Aunque
no suelo compartir enteramente las opiniones de mi amiga La Ascen (lo de ser
discordantes es una maravilla y anteponerle el artículo determinante, todo un
honor), sí existe una ligera diferencia entre los niños asfálticos y los niños
rurales. Si bien es cierto que todos se parecen mucho (ya saben ustedes que los
medios de comunicación y las llamadas TIC nos han homogeneizado más de lo que
creemos, sobre todo en cuanto se refiere a comida basura, programas de
tele-realidad y ropa de usar y tirar), las diferencias se hacen más patentes
cuando la naturaleza entra en juego.
Nociones
de flora y fauna, climatología, algo de fisiología animal, algunas cosas de
veterinaria y mucho conocimiento específico (el otro día me enteré de que
existen incubadoras para huevos de ¡abeja!... Como decía Guimaraes Rosa,
“Maestro no es quien siempre enseña, sino quien de repente, aprende”), se
agolpan en los moldeables cerebros de unos alumnos que, un tanto salvajes,
saben distinguir un pollo desplumado y empaquetado, de aquel que picotea lozano
entre yerba, algo que ellos encontrarán inútil e insustancial (N.B.: Seguramente
muchos preferirían practicar break-dance, hincharse a hamburguesas en los
centro comercial o comprar ropa a go-go) pero que también merece reconocimiento,
ya que se encuentran en plena consonancia con un medio que, a veces, es más
humano que el de la urbe.
Los
animales nos enternecen.

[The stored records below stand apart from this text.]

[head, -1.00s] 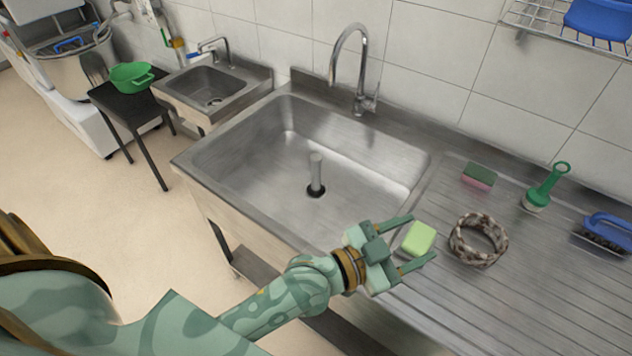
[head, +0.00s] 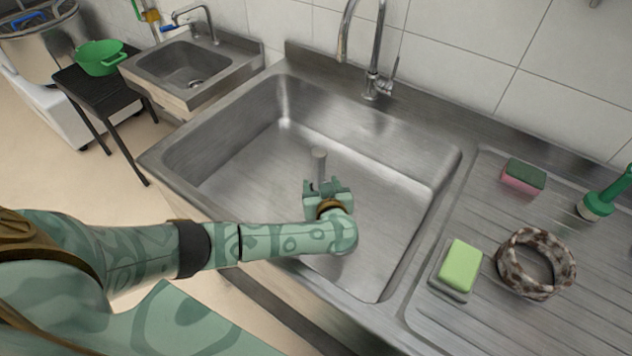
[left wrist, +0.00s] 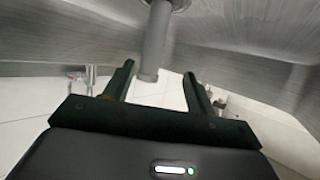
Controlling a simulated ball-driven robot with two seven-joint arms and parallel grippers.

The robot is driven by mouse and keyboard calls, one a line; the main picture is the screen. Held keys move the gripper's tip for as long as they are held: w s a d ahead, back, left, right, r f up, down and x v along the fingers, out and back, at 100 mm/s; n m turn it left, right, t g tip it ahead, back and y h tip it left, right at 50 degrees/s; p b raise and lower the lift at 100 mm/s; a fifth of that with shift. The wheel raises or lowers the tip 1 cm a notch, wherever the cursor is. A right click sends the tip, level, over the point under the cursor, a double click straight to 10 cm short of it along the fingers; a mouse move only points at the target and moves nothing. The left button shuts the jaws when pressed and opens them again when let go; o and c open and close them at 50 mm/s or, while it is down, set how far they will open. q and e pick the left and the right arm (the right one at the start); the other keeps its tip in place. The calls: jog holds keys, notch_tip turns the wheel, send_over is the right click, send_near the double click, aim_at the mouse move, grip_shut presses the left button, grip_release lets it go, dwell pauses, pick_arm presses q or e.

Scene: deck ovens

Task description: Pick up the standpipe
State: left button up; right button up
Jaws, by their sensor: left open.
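The standpipe (head: 319,163) is a grey upright tube in the basin of the large steel sink (head: 222,190). In the head view its lower part is hidden behind my left gripper (head: 325,186). My left gripper is over the basin, close to the pipe, with its jaws open. In the left wrist view the standpipe (left wrist: 155,42) comes from the drain at the top, and its free end lies between the two open fingers (left wrist: 160,85). I cannot tell whether a finger touches it. My right gripper is not in view.
A faucet (head: 372,50) stands behind the basin. On the ribbed drainboard to the right are a green soap bar (head: 461,265), a patterned ring (head: 503,268), a sponge (head: 524,174) and a green brush (head: 605,197). The basin's walls surround my gripper.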

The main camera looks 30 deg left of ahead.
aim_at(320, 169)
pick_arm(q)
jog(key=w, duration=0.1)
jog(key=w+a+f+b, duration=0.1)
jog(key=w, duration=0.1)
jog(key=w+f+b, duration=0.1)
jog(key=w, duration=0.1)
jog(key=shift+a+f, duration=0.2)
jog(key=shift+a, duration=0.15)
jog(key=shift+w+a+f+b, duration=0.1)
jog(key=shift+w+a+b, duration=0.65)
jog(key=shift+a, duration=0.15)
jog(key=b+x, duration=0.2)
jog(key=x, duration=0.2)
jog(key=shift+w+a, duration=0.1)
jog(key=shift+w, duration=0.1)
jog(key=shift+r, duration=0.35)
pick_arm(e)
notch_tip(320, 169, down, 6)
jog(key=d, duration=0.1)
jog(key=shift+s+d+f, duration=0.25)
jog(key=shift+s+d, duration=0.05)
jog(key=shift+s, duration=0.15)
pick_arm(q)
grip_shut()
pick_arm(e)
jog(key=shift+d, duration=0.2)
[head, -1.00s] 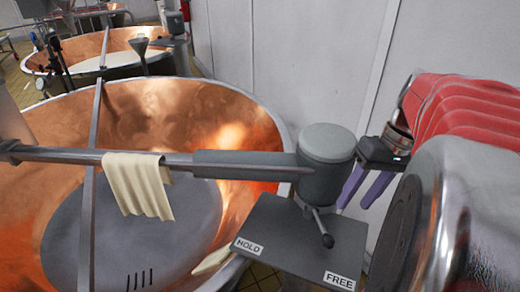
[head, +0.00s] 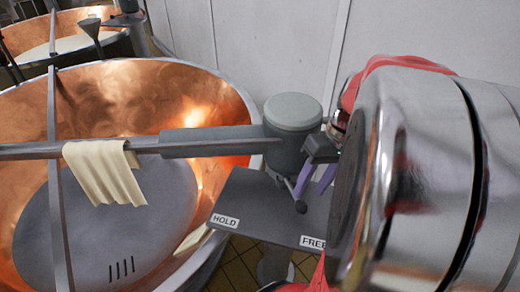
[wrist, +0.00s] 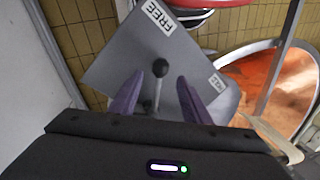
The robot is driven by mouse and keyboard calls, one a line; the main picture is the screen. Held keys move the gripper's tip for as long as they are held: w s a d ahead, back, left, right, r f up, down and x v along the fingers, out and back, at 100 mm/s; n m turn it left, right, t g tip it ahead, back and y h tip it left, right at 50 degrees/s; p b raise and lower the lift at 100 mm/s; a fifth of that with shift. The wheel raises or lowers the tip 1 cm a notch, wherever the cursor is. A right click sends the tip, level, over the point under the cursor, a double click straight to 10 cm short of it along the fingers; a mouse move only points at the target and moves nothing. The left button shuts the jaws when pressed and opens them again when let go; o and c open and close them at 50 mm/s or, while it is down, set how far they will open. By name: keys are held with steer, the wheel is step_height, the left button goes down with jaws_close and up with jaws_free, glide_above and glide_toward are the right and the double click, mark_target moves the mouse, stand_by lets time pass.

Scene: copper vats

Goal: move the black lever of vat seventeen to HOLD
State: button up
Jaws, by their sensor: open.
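The black lever (head: 300,207) sticks out from the foot of a grey cylindrical housing (head: 292,130) above a grey plate (head: 246,192). The plate bears a HOLD label (head: 225,221) on the left and a FREE label (head: 313,243) on the right. The lever's knob points between the two labels. My gripper (head: 308,190) is open, its purple fingers beside the lever. In the wrist view the knob (wrist: 160,67) shows between the tips of my open gripper (wrist: 159,82), with a gap to each finger. No vat number is legible.
The large copper vat (head: 120,90) lies left of the plate. A horizontal bar (head: 210,141) with a pale cloth (head: 103,172) crosses it. Another copper vat (head: 25,35) stands behind. A pale wall (head: 260,45) closes the back.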

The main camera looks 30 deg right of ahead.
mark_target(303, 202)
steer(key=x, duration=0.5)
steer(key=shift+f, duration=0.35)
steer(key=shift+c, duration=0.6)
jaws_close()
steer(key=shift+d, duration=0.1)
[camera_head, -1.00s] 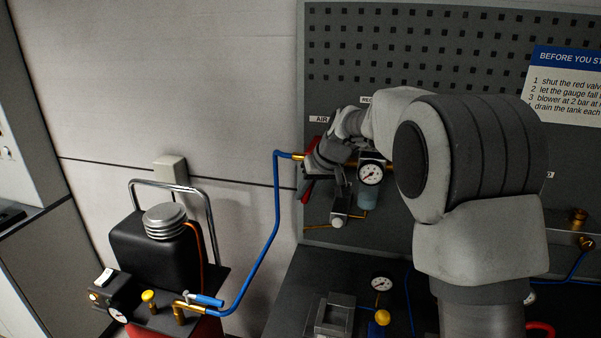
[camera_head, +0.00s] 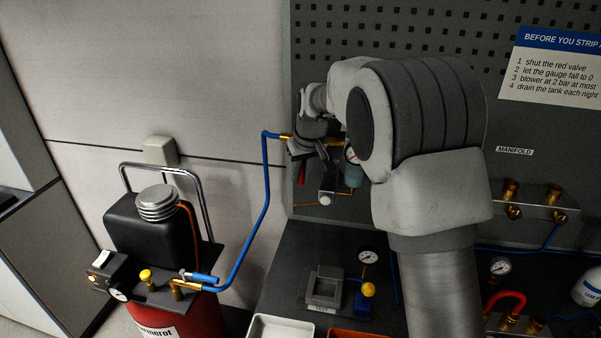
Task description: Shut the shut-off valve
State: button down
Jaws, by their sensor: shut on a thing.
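The shut-off valve sits on the left edge of the pegboard panel, where the blue hose (camera_head: 266,190) meets a brass fitting (camera_head: 285,136). Only a small piece of its red handle (camera_head: 301,174) shows, pointing down below my gripper. My gripper (camera_head: 303,153) is at the valve and is shut on the red handle. The gripper and wrist hide the valve body and most of the handle, so its exact angle is unclear. The round gauge (camera_head: 350,155) right of the valve is partly hidden by my arm, and its needle cannot be read.
A black compressor (camera_head: 150,232) on a red tank (camera_head: 178,320) stands at the left. A sign (camera_head: 555,68) hangs upper right. My arm crosses the middle.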

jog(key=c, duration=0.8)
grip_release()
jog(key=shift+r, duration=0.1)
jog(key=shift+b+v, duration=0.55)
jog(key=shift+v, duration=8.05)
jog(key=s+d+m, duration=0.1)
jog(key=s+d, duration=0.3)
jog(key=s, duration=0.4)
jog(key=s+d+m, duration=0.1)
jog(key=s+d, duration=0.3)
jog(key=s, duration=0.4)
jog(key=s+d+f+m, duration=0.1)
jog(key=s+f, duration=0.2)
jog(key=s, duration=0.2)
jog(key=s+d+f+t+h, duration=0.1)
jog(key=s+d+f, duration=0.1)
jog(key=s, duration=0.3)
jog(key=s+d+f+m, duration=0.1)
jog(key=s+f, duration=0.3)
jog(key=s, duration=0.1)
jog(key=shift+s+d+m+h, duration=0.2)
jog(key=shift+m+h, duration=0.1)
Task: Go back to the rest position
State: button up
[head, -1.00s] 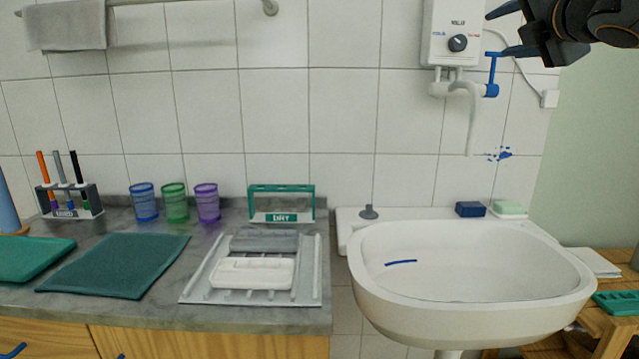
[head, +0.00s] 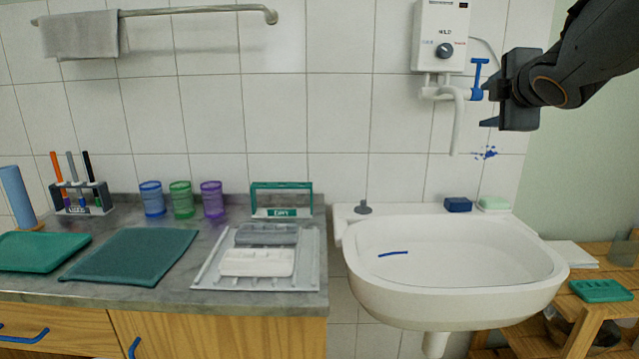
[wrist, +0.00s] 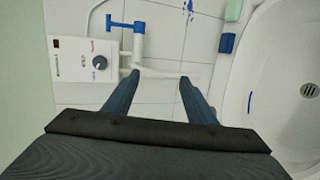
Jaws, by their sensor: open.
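My gripper (head: 489,105) is at the upper right of the head view, in front of the wall beside the water heater (head: 440,36). Its two fingers are apart with nothing between them; in the wrist view the open fingers (wrist: 157,88) point toward the tiled wall. The heater's blue lever valve (head: 478,80) is close to the fingers in the head view; the wrist view shows it (wrist: 138,28) beyond the left fingertip, apart from it. The white spout (head: 458,125) hangs above the sink (head: 450,300).
The counter at left holds a drying rack (head: 308,270), a green mat (head: 130,257), several cups and a marker holder. A blue sponge (head: 458,205) and a green soap (head: 494,204) sit on the sink's back ledge. A wooden shelf (head: 600,255) stands at right.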

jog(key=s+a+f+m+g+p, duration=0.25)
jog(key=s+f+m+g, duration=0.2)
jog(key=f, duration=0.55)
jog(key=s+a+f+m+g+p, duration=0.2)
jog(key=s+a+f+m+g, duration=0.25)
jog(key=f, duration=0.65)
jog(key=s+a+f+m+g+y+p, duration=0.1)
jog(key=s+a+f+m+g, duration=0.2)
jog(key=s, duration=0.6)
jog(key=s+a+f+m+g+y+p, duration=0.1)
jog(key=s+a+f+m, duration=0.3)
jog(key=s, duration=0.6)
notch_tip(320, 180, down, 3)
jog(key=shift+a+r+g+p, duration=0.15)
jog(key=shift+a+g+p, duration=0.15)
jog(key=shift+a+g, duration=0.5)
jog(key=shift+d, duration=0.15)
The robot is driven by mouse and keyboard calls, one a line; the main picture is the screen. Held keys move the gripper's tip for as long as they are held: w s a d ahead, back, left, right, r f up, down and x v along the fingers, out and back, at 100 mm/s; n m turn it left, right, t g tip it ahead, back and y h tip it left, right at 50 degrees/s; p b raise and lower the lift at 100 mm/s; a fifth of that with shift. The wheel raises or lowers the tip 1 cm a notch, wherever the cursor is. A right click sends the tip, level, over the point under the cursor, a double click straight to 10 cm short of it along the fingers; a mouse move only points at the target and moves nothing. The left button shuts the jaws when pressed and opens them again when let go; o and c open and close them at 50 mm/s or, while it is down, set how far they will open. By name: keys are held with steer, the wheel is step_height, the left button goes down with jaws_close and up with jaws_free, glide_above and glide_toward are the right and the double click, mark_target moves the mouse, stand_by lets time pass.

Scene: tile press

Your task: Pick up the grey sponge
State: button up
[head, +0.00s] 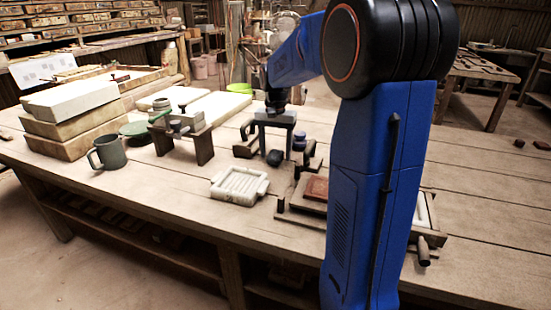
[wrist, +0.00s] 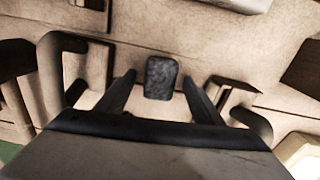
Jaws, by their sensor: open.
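The grey sponge (wrist: 161,77) is a small dark block with rounded corners. In the wrist view it lies in the gap between my fingertips, near their far ends, with bare space on both sides. In the head view the sponge (head: 275,157) shows as a small dark lump on the workbench, below my gripper (head: 276,145). My gripper (wrist: 160,82) is open and points down over the sponge, one finger on each side. It holds nothing. I cannot tell the exact height of the fingertips above the bench.
A white ribbed tray (head: 238,188) lies in front of the sponge. A wooden frame with a reddish tile (head: 316,188) is to the right, partly behind my arm. A small clamp stand (head: 182,135), a grey mug (head: 108,152) and stacked slabs (head: 72,122) stand left.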

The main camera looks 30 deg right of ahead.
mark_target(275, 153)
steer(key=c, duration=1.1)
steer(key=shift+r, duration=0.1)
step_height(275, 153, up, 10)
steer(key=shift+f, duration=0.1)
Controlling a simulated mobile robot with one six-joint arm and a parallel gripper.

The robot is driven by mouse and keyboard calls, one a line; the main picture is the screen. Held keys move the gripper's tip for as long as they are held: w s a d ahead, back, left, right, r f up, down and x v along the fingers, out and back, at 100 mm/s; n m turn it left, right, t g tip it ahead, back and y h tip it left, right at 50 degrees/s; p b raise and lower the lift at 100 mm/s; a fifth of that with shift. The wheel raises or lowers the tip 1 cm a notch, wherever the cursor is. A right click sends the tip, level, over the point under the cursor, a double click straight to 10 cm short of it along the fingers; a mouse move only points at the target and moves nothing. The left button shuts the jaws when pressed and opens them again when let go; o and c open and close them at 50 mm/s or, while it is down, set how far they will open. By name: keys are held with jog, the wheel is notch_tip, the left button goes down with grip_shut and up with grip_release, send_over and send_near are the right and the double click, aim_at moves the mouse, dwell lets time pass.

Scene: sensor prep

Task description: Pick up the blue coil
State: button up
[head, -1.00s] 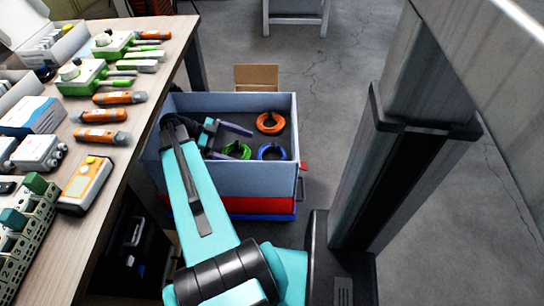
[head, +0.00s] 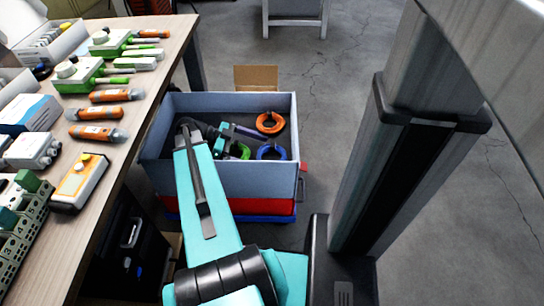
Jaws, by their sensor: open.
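The blue coil (head: 283,148) lies on the dark floor of a grey-blue bin (head: 230,178), at its right side near the front wall. An orange coil (head: 276,119) lies behind it. A green coil (head: 243,148) lies to its left, partly covered by my gripper. My gripper (head: 262,143) reaches into the bin from the left, with its dark fingers pointing right toward the blue coil. The jaws are open and hold nothing that I can see. The lower finger is hard to make out, and I cannot tell whether a fingertip touches the blue coil.
The bin stands on a red one (head: 269,208), with a cardboard box (head: 256,73) behind. A wooden table (head: 141,88) with orange tools and several devices runs along the left. A grey column (head: 398,165) stands right of the bin.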

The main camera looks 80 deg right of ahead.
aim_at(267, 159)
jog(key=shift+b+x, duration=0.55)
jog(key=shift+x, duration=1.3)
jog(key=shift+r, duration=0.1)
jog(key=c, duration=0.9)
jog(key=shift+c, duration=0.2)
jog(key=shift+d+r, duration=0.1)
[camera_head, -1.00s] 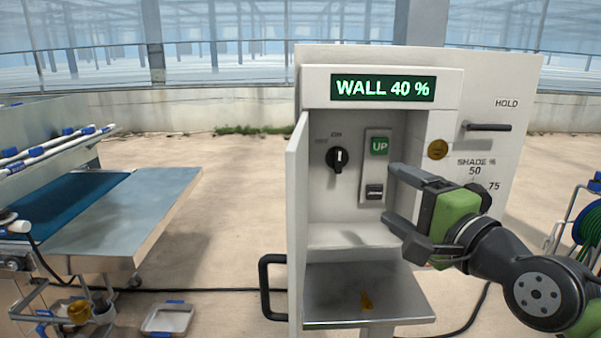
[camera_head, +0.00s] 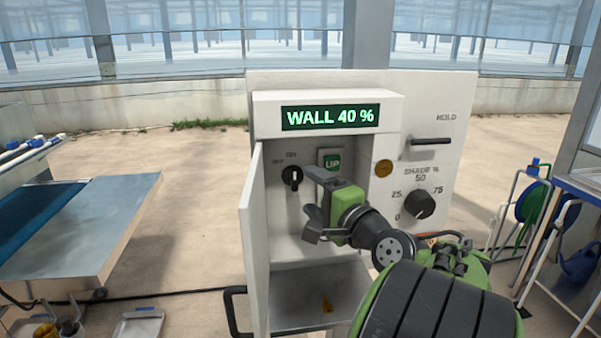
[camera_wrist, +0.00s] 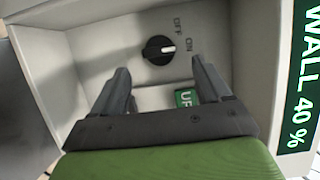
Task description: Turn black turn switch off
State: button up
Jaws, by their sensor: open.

Ovejas amamantando a sus corderos en la dehesa,
gallinas rodeadas de pollos recién nacidos por todas partes, vados y orillas
cubiertas de libélulas y abejarucos, abejas libando sobre la lavanda en flor. Gorriones,
jilgueros, alondras y totovías. Todos decoran una suerte de paisaje que a
muchos se les figura una delicia, quizá porque es capaz de humanizar hasta al
más desalmado.
Es
por ello que, muchas veces, se hacen necesarios títulos como los que aquí
traigo hoy que, entre juegos de páginas (Uno
como ninguno, de Britta Teckentrup y editado por Flamboyant), conocimientos
varios sobre animales cercanos o exóticos, e ilustraciones bellamente
conseguidas (Animalium, de Katie
Scott y Jenny Broom, y editado por Impedimenta) y el patrón de coloración que
muchos de ellos presentan (Color Animal
de Agustín Agra y Maya Hanisch y editado por Faktoria K de Libros), se ayuda al
niño a comprender un mundo que no le es todo lo cercano que cabría esperar a
tenor de parques zoológicos, programas científicos de divulgación, museos de
ciencias naturales y documentales televisivos (cosa que no me extraña porque
tienen más éxito los programas de marujeo y telerealidad…, ¡qué asco de
parrilla!).
Así
que regalen a los niños libros de y sobre animales. Para sembrar en ellos el
asombro a través de las inimaginables formas que puede adoptar la naturaleza, a
través de un mundo que, al fin y al cabo, también les pertenece.